L’Ingénu, plongé dans une sombre et profonde mélancolie, se promena vers le bord de la mer, son fusil à deux coups sur l’épaule, son grand coutelas au côté, tirant de temps en temps sur quelques oiseaux, et souvent tenté de tirer sur lui-même ; mais il aimait encore la vie, à cause de Mademoiselle de Saint-Yves. Tantôt il maudissait son oncle, sa tante, et toute la Basse-Bretagne, et son baptême ; tantôt il les bénissait, puisqu’ils lui avaient fait connaître celle qu’il aimait. Il prenait sa résolution d’aller brûler le couvent, et il s’arrêtait tout court de peur de brûler sa maîtresse. Les flots de la Manche ne sont pas plus agités par les vents d’est et d’ouest que son cœur l’était par tant de mouvements contraires.

Il marchait à grands pas, sans savoir où, lorsqu’il entendit le son du tambour. Il vit de loin tout un peuple dont une moitié courait au rivage, et l’autre s’enfuyait. (74)

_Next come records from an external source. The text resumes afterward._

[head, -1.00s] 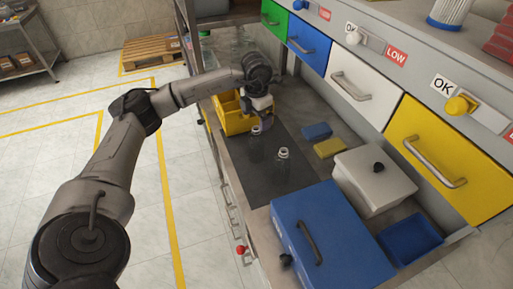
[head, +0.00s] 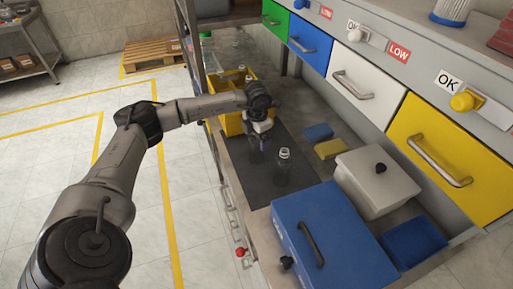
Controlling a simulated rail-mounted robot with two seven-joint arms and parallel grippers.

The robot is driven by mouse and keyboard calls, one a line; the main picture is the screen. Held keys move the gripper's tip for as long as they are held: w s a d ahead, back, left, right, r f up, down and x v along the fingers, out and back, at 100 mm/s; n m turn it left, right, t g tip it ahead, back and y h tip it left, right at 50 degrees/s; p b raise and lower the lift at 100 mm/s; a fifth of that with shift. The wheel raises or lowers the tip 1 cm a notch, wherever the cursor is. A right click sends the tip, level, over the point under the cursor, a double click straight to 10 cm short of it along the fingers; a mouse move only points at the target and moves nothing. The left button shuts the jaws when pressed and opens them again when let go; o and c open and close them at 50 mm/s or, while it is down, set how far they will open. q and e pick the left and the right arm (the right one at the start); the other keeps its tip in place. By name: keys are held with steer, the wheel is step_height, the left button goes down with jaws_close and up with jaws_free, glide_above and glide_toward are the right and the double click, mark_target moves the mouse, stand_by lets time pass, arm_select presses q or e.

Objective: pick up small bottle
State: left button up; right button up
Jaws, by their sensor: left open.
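Two small clear bottles stand upright on the dark mat (head: 268,191). One small bottle (head: 256,155) is directly under my left gripper (head: 260,141), and its top is partly hidden by it. The other small bottle (head: 284,168) stands nearer the camera and to the right, apart from the gripper. My left gripper points down and is open, with its fingers at the upper part of the first bottle. I cannot tell whether they touch it. My right gripper is out of view.
A yellow bin (head: 230,123) holding bottles stands behind my gripper. A blue sponge (head: 318,132), a yellow sponge (head: 330,149), a white lidded box (head: 377,178) and a blue case (head: 325,240) lie to the right and front. Drawers overhang the right side.

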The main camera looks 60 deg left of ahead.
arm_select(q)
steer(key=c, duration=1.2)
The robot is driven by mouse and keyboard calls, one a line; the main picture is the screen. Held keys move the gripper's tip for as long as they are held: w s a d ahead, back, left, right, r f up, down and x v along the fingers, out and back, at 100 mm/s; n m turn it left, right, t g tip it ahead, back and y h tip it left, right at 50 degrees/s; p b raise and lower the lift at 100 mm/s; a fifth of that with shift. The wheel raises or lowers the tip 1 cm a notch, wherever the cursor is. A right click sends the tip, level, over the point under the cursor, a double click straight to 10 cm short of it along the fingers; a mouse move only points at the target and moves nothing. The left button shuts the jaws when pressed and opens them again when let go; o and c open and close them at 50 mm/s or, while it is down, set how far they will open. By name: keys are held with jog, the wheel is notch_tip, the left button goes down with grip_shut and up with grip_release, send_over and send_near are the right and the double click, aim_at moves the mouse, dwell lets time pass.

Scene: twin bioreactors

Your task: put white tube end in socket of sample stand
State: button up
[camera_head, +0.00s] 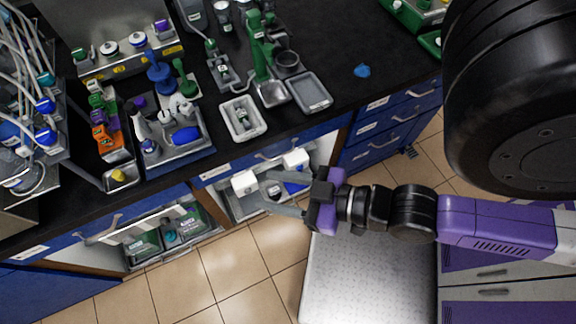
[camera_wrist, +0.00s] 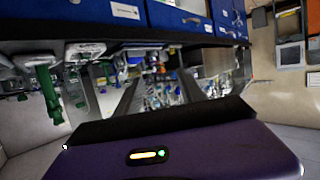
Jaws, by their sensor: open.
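My gripper (camera_head: 260,188) is open over the floor side of the bench front, above an open drawer, with its fingers pointing left. In the wrist view my gripper (camera_wrist: 158,88) shows two dark fingers apart, with nothing clearly held between them. Several white tubes (camera_head: 28,55) loop around the equipment at the far left of the bench, well away from my gripper. I cannot tell which one has the white tube end. A green stand (camera_head: 260,55) with a grey base is at the back middle of the bench; I cannot tell if it is the sample stand, and no socket can be made out.
A white tray (camera_head: 243,118) and a grey tray (camera_head: 310,93) lie near the bench edge. A grey bin (camera_head: 172,137) holds bottles. An orange rack (camera_head: 107,137) stands beside it. Open drawers (camera_head: 240,205) jut from the bench front. The black bench top is clear at the right around a blue piece (camera_head: 362,71).

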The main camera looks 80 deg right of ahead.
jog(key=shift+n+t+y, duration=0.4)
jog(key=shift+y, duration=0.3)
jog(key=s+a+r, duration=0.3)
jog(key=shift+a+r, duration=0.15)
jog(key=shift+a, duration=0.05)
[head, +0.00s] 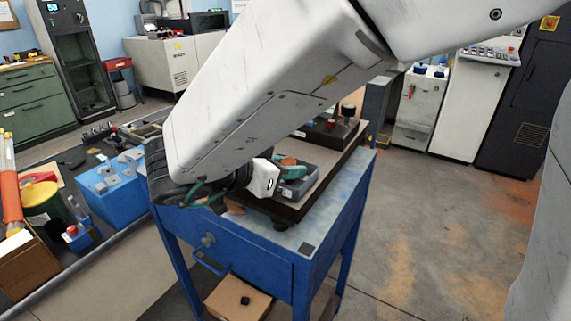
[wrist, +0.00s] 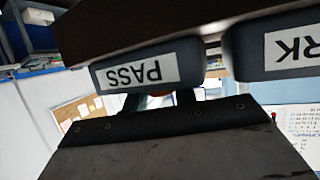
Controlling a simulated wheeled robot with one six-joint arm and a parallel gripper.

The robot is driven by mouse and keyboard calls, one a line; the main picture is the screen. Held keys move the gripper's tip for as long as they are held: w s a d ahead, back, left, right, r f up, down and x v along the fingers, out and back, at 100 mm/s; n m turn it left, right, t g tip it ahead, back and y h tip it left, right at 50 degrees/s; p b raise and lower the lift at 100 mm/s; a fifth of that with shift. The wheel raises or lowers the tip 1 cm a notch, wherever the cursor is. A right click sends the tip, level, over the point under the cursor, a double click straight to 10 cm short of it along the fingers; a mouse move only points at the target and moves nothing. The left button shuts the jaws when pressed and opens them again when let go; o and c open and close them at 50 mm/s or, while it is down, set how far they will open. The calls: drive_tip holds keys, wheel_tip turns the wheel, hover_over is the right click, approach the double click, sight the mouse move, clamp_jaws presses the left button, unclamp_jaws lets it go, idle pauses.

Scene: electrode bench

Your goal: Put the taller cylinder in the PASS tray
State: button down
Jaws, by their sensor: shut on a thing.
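My gripper (head: 288,172) has green fingers and is shut on a copper-coloured cylinder (head: 288,161), whose top shows between them. The cylinder is at a dark grey tray (head: 299,188) on the bench; whether it touches the tray floor is hidden. In the wrist view, the tray labelled PASS (wrist: 135,72) appears upside down just beyond my gripper, with a bit of orange-brown below its edge. I cannot tell from the head view whether the held cylinder is the taller one.
A second tray (wrist: 285,50), its label ending in RK, is beside the PASS tray. The blue bench (head: 255,262) carries a dark board, with a dark upright piece (head: 347,110) and a red knob (head: 331,124) farther back. My arm hides the bench's left part.

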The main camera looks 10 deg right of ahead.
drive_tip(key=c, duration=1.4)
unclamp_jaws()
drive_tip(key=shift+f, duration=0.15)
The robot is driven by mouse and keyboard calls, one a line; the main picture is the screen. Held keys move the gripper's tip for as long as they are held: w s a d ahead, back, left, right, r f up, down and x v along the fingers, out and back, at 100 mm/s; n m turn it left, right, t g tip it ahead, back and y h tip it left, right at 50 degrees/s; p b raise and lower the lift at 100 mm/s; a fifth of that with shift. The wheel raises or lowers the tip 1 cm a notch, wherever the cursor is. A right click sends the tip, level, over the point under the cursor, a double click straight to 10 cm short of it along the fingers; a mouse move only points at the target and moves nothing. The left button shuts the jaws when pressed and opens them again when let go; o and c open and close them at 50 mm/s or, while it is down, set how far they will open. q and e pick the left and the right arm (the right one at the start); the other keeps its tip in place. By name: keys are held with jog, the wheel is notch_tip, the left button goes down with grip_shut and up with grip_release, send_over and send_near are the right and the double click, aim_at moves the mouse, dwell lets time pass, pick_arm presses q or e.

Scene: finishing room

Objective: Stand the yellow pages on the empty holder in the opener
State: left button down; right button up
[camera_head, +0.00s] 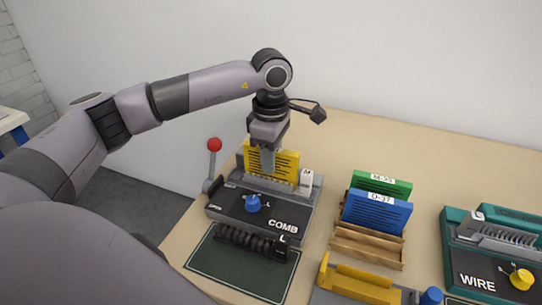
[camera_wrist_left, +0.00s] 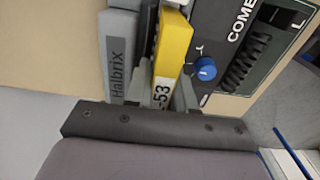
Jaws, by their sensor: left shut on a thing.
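The yellow pages (camera_head: 287,165) stand upright at the back of the dark COMB opener (camera_head: 235,207), over its pale toothed row (camera_head: 262,183). My left gripper (camera_head: 268,168) comes down from above and is shut on the pages. In the left wrist view the yellow pages (camera_wrist_left: 174,42) show edge-on with "-53" on the edge, between the fingers. Whether their lower edge rests on the teeth or hangs just above is hard to tell. The empty holder is not clearly distinguishable behind the pages and gripper. My right gripper is not in view.
A red-knobbed lever (camera_head: 214,146) stands left of the opener. A black comb (camera_head: 252,242) lies in front on a dark mat (camera_head: 225,270). Green pages (camera_head: 385,182) and blue pages (camera_head: 376,212) stand in a wooden rack (camera_head: 368,247). A teal WIRE machine (camera_head: 465,262) is at right.

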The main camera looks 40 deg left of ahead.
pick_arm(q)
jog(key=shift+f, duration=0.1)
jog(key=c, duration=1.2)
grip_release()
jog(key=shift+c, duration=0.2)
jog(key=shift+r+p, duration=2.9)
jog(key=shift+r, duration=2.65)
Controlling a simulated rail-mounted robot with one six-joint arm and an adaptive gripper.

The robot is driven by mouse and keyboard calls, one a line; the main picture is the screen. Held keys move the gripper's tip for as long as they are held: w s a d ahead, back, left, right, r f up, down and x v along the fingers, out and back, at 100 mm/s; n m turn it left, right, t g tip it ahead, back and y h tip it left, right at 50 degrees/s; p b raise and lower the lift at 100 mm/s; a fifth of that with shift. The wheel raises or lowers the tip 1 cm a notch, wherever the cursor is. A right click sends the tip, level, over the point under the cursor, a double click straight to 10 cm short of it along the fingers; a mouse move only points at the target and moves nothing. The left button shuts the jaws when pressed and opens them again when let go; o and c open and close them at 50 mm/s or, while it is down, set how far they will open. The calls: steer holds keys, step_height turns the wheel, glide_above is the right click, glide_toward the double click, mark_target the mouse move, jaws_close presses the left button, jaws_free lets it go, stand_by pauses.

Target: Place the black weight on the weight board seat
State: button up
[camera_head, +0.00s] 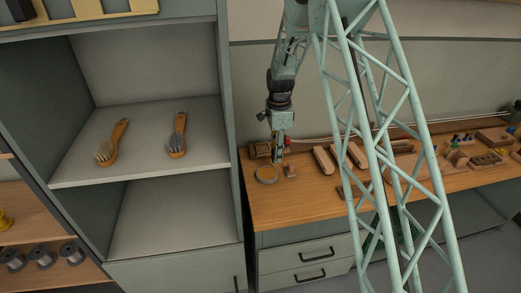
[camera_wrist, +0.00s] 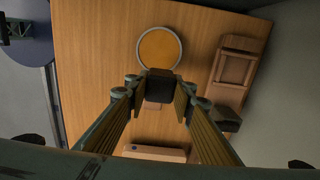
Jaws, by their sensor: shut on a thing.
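My gripper (camera_wrist: 160,92) is shut on a dark, black block, which I take as the black weight (camera_wrist: 160,86). The weight sits between the fingertips, in the middle of the wrist view. In the head view my gripper (camera_head: 279,158) points down over the left end of the wooden workbench, and the weight is too small to make out there. A round orange disc with a pale rim (camera_wrist: 159,48) lies on the bench just beyond the weight; it also shows in the head view (camera_head: 266,174). I cannot tell for sure which item is the weight board seat.
A wooden frame-like piece (camera_wrist: 233,68) lies right of the disc in the wrist view. A wooden block (camera_wrist: 155,153) is below the fingers. Long wooden blocks (camera_head: 324,160) lie right on the bench (camera_head: 300,205). A shelf with two brushes (camera_head: 177,136) stands left.

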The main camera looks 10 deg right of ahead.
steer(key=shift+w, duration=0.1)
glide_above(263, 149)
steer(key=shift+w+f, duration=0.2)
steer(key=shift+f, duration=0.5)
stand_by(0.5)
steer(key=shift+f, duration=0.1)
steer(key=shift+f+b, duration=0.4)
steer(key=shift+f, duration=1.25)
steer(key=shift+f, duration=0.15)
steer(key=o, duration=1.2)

Pour Starobinski, ce passage concentre plusieurs traits typiques de l’écriture voltairienne, au premier rang desquels il souligne le malin plaisir que prend l’auteur à brouiller le rapport des causes et des effets ; dans la phrase : « mais il aimait encore la vie à cause de Mademoiselle de Saint-Yves », la cause (Mlle de Saint-Yves) n’est mentionnée qu’après l’effet (il aimait encore la vie), et, note encore le critique, « l’oreille découvre, dans la syllabe Yves, l’image en miroir de la syllabe vie. »24 De tels jeux nous sont déjà familiers et se retrouvent à plusieurs niveaux dans L’Ingénu, comme cela est encore le cas dans la phrase suivante où l’oscillation entre malédictions et bénédictions est une fois de plus construite sur des parallélismes qui miment la versatilité du héros. Ce dernier avance au hasard, d’effets en causes, de désespoir en espérance, sans ordre ni raison. Et s’il est dit qu’il marche « à grands pas », il ne sait de fait pas où il va. Poursuivons :

[…] il entendit le son du tambour. Il vit de loin tout un peuple dont une moitié courait au rivage, et l’autre s’enfuyait.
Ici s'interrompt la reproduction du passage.